Willem Maris was a Dutch landscape painter of the Hague School.
Willem was the third in a family of five children. His two brothers Jacob and Matthijs Maris preceded him as painters. In literature he is often characterized as a self-taught man, and Maris described his early study years as follows: "From the time I was young I worked outdoors. Even before I was twelve I would sit in the meadow and watch the cows before and after school. As my brothers were older than me, naturally I got part of my training from them, and in the winters I went to the Academy of Art, where I often drew from plaster models and also often practiced drawing in perspective.

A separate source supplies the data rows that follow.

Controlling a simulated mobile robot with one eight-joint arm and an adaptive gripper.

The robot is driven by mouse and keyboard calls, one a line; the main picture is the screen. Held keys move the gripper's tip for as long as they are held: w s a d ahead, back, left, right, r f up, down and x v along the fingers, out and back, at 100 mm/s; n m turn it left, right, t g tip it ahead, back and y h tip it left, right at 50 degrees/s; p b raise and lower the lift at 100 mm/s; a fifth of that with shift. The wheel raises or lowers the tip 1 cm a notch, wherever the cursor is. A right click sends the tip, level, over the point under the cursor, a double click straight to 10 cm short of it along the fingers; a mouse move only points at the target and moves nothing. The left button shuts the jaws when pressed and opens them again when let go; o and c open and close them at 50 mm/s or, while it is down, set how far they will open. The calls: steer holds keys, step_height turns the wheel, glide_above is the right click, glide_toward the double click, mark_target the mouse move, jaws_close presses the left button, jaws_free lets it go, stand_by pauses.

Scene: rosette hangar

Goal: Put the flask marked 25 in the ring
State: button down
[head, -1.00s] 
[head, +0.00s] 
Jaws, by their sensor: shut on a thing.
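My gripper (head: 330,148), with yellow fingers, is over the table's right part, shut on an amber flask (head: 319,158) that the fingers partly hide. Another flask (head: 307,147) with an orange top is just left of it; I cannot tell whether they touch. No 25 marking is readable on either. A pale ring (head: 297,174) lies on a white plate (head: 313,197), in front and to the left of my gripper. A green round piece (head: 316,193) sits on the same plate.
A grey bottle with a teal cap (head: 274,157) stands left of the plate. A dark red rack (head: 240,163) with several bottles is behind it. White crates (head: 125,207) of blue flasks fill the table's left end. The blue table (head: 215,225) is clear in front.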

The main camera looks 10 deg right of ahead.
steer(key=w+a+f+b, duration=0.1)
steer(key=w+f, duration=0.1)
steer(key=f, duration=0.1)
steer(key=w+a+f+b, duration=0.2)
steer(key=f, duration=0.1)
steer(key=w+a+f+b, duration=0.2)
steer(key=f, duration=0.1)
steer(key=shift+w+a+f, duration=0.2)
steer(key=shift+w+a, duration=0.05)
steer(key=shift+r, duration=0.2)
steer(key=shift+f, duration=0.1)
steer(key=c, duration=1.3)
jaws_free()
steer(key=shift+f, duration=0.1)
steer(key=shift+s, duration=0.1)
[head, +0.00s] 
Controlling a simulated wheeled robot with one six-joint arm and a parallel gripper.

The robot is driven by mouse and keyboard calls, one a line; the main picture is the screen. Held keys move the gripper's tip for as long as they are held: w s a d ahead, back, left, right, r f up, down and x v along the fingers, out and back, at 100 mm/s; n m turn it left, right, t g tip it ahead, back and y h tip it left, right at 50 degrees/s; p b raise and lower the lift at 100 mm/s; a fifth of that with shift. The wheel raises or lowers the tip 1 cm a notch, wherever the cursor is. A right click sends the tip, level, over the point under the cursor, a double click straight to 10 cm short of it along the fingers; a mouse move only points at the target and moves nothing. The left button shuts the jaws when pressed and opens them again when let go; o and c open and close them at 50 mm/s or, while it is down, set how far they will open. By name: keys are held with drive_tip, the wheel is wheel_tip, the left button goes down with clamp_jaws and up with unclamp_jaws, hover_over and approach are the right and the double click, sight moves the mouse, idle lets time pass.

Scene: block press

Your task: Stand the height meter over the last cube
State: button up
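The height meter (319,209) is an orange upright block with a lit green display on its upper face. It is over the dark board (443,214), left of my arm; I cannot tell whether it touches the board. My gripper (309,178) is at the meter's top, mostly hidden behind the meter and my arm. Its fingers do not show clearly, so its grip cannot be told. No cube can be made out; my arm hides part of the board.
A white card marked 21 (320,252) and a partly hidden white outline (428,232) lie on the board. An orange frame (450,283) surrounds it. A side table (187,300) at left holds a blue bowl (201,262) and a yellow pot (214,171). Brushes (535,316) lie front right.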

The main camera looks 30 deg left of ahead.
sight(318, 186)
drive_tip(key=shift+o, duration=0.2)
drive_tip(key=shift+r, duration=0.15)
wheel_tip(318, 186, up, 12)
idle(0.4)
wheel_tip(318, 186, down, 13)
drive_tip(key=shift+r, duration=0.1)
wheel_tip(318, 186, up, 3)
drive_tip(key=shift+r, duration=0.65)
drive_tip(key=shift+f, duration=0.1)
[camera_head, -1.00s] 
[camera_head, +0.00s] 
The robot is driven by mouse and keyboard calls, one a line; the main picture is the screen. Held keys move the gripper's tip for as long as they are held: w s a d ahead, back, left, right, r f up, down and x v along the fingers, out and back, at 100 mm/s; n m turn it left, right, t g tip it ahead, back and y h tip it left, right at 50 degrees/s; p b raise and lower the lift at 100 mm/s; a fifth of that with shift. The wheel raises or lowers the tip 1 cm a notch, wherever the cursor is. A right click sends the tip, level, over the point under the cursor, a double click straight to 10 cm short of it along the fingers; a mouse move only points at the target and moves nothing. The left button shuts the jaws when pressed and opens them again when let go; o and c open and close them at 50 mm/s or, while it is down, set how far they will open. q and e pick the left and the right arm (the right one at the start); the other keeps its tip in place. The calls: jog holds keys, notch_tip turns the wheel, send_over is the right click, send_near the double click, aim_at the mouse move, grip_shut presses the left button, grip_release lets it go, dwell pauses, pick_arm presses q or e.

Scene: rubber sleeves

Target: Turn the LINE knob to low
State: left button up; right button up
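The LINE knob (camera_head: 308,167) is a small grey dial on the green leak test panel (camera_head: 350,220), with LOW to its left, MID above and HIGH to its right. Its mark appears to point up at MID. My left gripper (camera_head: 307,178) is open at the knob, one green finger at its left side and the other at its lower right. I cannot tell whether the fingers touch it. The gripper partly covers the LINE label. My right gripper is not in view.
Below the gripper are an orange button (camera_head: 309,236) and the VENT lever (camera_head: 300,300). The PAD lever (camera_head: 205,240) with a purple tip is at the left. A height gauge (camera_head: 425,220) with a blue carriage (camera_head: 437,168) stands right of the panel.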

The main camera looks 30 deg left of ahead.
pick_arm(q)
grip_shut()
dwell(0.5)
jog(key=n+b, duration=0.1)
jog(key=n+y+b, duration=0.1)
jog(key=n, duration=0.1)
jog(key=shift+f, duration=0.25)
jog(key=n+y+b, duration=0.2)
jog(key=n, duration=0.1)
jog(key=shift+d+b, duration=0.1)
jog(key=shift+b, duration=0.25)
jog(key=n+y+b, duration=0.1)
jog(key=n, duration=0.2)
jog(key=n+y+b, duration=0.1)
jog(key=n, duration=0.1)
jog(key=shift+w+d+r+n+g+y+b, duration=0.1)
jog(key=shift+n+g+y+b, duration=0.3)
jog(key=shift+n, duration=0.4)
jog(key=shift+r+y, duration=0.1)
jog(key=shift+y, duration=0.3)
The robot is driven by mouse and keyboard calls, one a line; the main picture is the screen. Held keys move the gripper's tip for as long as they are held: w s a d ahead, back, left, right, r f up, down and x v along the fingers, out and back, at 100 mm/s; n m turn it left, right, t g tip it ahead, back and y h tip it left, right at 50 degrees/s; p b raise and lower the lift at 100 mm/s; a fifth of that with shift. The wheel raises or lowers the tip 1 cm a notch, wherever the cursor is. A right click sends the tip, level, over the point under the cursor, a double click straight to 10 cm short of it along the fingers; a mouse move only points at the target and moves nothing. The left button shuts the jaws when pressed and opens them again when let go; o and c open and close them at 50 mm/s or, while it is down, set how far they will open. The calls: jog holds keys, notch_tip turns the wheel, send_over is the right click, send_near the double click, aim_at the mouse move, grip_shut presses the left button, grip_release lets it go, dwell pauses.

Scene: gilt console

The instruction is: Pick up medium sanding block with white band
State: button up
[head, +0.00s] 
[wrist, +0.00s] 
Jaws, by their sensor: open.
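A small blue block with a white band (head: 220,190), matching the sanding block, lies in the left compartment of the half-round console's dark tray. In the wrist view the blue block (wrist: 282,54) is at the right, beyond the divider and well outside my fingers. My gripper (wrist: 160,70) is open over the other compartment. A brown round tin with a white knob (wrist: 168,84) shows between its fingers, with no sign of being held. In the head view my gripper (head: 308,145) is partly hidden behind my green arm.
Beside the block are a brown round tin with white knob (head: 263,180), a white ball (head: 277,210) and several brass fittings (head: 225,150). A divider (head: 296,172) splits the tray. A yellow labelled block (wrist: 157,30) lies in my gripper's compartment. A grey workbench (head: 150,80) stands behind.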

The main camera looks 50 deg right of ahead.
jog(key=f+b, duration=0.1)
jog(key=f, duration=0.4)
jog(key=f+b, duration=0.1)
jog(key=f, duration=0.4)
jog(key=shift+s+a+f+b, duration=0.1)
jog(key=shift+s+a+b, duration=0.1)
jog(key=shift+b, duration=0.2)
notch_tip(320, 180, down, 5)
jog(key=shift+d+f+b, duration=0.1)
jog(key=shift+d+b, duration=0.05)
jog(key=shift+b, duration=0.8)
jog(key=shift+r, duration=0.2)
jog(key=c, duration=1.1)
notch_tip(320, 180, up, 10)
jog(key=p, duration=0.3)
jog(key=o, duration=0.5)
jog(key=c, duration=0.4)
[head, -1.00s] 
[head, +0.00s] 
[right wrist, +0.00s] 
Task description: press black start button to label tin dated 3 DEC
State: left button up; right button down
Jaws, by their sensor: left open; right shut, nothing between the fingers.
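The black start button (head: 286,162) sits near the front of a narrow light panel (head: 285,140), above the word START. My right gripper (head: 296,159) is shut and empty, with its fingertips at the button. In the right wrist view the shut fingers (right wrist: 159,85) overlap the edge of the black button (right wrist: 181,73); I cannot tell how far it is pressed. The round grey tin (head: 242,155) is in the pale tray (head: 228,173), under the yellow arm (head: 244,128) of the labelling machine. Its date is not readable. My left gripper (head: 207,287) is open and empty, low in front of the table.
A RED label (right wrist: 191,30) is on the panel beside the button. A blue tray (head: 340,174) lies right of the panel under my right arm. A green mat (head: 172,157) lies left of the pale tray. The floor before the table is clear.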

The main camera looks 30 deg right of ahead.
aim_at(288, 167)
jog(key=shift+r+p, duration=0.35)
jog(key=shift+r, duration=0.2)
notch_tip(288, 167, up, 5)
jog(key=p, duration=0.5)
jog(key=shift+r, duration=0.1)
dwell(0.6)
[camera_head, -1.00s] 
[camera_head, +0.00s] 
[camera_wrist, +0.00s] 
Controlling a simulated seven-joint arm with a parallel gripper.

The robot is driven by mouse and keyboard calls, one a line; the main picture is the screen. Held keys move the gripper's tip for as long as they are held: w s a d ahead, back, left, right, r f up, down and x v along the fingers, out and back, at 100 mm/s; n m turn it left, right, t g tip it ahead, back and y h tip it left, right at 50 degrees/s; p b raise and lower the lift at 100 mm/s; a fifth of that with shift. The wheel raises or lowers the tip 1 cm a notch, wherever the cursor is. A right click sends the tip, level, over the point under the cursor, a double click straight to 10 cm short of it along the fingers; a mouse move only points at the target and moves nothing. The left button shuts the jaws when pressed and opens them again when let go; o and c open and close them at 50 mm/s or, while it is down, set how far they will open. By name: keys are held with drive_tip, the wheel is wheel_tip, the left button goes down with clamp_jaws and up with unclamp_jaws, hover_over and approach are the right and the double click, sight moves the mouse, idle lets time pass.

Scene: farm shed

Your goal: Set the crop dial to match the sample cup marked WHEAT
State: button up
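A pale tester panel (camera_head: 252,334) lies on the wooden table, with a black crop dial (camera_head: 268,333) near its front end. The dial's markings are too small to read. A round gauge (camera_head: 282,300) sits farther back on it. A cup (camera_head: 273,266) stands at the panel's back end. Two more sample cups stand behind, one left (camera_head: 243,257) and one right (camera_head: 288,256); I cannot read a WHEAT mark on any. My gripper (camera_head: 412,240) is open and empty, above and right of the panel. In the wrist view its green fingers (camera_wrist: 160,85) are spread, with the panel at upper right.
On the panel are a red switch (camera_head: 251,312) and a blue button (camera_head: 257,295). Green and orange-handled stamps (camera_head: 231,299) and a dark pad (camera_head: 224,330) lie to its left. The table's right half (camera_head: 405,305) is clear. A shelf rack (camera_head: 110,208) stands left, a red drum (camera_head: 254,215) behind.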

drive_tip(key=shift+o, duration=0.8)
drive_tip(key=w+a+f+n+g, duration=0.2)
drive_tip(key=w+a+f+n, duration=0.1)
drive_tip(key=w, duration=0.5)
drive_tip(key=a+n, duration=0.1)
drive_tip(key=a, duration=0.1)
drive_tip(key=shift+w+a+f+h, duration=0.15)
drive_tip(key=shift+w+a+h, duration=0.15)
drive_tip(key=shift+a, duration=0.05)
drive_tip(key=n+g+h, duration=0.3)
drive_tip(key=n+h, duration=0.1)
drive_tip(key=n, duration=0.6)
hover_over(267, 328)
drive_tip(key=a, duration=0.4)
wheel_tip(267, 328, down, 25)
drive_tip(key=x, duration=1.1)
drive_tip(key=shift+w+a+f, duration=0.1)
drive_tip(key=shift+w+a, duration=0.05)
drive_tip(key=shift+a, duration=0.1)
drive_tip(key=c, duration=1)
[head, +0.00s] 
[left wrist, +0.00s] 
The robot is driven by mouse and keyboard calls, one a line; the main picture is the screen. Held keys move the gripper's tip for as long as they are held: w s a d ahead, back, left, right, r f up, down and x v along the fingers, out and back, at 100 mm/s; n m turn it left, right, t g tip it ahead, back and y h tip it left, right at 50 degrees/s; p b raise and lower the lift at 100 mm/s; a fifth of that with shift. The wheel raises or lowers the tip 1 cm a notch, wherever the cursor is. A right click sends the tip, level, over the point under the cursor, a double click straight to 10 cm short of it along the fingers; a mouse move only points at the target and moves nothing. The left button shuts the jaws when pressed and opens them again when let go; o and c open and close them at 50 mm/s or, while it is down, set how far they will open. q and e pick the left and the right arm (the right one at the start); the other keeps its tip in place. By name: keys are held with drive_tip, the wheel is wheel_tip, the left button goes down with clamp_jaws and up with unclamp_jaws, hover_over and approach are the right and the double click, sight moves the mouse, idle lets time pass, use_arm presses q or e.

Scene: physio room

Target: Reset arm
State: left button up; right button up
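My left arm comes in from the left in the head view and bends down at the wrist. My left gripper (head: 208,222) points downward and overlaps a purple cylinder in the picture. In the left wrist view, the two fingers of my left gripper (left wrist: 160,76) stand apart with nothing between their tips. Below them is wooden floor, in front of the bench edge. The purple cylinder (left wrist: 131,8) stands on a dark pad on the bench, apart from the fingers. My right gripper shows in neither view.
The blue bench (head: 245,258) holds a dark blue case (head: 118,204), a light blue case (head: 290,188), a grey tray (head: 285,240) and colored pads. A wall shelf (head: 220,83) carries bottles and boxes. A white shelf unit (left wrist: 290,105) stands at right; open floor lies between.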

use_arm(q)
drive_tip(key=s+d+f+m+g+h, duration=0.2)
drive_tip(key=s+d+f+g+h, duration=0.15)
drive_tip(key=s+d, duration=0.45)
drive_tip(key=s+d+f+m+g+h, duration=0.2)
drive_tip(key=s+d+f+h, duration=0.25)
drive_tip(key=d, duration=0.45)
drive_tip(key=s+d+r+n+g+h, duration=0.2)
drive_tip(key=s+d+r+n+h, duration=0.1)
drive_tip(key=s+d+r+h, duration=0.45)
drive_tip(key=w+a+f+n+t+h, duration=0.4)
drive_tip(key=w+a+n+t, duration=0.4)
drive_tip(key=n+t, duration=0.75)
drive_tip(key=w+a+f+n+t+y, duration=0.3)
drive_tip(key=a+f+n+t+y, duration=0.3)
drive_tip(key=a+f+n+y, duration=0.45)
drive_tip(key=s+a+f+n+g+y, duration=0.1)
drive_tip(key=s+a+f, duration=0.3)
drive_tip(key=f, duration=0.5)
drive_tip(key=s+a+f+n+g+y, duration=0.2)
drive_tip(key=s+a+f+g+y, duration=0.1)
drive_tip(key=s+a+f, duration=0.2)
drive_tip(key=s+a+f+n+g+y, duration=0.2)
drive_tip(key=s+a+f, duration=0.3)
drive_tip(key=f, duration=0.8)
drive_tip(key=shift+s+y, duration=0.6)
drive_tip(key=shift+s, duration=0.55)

In the summer I always studied outdoors, and in the winter in the stable." Maris also received advice from the cattle painter Pieter Stortenbeker [nl], who gave him work to copy.
In 1862, Maris made his debut with Cows on the Heath, which may have been painted in Oosterbeek, which he visited for the first time that year. It was in Oosterbeek that he met Gerard Bilders and Anton Mauve.
In 1863, the Mauve family moved and set a studio where all the three brothers could work. As his brothers had done before him, Willem also took a trip along the Rhine. Later he shared a studio with Bernard Blommers, and Matthijs Maris and Anton Mauve could often be found there. In the Mauritshuis, Willem copied the works of Paulus Potter, a seventeenth-century cattle painter who also inspired Gerard Bilders, Jan Hendrik Weissenbruch and the Barbizon painters.
Willem's painting career progressed regularly and he maintained a steady production. For his entire life he remained true to the subjects he had chosen in his youth: meadow landscapes with willows and ditches, cows or calves in a meadow, by a river or pond, and later ducks and chickens. His paintings and watercolors are best known for his emphasis on light. Maris' often cited motto was: "I don't paint cows, but rather effects of light." His early work in particular often contained a cool, cloudy atmosphere. Someone wrote: " In those days, the young painter had a pronounced preference for shrouds of mist, which is quite peculiar. On several occasions he angrily broke off his study trips as soon as the sun and wind had chased away the early morning mist."
Three major phases can be distinguished in his work. The first works were characterized by an exact reproduction of the surroundings. Maris was still finding his way in the anatomical portrayal of cattle. In the second phase he had completely mastered this and his use of color became more definite. The meadows and trees are painted in gradations of saturated shades of green.
Around 1880, he began to use broader strokes, combining this with impasto. Yet these works have an intimate atmosphere. His lively use of color distinguished Maris from the 'gray mood' of his contemporaries, and he was often called the 'impressionist' of the Hague School.
Maris wrote that he never had any students, but about 1880, George Hendrik Breitner must have studied with him. He also taught his son, Simon Willem and certainly influenced others. When Maris was in his sixties, he often seemed tired of life. He went to Karlsbad a few times to take the waters, as his brother Jacob had done. On 10 October he died in The Hague.